◆ Objective
Your task is to repeat the lines below exactly, excluding any pictures they contain.

◆ Source data

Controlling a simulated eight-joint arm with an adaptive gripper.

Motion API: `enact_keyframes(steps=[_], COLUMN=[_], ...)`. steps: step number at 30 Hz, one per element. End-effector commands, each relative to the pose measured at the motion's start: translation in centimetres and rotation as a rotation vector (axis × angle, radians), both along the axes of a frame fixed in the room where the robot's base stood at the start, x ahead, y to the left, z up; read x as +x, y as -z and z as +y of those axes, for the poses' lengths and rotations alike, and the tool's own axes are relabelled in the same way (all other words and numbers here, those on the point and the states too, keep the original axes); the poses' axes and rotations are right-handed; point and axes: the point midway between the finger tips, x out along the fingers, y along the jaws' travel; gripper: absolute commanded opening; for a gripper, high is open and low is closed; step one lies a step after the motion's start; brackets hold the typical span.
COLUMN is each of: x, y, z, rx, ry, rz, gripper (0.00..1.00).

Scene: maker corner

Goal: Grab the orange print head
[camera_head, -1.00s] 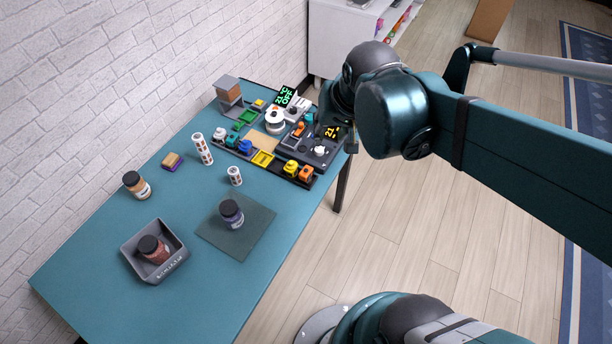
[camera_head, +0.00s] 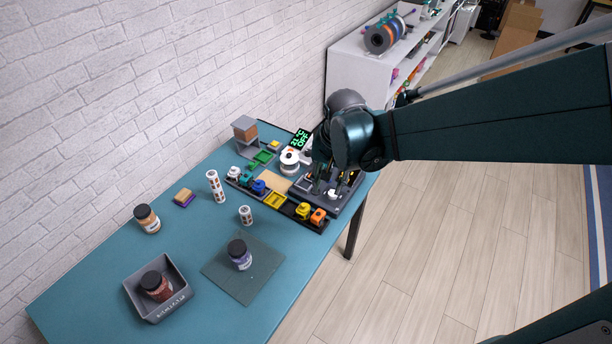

◆ Output below
Controlling a simulated eight-joint arm with an adaptive gripper.

Motion API: `enact_keyframes(steps=[_], COLUMN=[_], ...)`. steps: step number at 30 Hz, one per element. End-effector commands, each relative to the pose measured at the motion's start: translation in centimetres and rotation as a rotation vector (axis × angle, radians), both along the axes of a frame fixed in the room where the robot's base stood at the start, x ahead, y to the left, z up; read x as +x, y as -z and z as +y of those axes, for the poses' lengths and rotations alike, and the tool's own axes are relabelled in the same way (all other words and numbers here, those on the point and the states too, keep the original axes); the poses' axes and rotations are right-handed; point and axes: the point midway between the finger tips, x out along the fingers, y along the jaws' travel; gripper: absolute commanded opening; for a gripper, high is open and low is closed; step one lies a step after the motion's start; brackets hold the typical span.
COLUMN is each of: x, y, z, rx, ry, rz, gripper (0.00..1.00).

Scene: maker corner

Goal: Grab the orange print head
[camera_head, -1.00s] 
[camera_head, +0.00s] 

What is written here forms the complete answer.